What is being asked: Search the material for the string "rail" and copy each line where it occurs.
* START Supplied material *
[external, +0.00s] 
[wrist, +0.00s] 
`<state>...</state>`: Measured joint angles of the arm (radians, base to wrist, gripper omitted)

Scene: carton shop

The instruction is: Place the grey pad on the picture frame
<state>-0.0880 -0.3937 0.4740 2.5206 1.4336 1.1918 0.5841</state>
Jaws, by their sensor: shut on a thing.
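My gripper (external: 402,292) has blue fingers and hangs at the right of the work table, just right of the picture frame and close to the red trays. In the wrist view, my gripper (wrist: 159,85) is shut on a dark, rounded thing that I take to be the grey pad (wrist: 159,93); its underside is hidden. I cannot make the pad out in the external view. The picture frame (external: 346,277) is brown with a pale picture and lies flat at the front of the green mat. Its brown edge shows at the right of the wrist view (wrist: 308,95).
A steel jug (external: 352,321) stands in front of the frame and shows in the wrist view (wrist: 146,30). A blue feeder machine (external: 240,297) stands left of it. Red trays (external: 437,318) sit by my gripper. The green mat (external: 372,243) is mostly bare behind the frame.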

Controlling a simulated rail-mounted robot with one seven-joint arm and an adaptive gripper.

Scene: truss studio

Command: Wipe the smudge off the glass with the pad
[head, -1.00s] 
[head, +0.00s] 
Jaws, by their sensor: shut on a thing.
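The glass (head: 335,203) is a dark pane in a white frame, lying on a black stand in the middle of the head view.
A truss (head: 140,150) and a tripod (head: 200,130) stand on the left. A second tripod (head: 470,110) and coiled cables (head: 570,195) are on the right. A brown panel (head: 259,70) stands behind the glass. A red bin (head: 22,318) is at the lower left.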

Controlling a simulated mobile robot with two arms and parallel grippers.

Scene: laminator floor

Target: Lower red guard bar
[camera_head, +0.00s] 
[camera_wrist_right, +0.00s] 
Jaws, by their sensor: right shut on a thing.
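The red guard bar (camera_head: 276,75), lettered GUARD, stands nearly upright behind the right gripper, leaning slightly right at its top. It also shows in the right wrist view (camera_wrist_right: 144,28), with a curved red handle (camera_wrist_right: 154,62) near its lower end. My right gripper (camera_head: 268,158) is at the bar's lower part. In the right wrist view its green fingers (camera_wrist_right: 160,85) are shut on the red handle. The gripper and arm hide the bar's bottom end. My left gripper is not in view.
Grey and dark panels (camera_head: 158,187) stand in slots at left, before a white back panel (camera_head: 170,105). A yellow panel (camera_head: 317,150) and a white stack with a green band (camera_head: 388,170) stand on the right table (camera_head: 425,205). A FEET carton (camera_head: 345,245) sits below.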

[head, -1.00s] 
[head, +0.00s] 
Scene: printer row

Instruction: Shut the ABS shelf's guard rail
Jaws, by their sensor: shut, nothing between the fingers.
* END Supplied material *
Exercise result:
Controlling a simulated rail-mounted robot with one seven-joint arm and an adaptive gripper.
Instruction: Shut the ABS shelf's guard rail

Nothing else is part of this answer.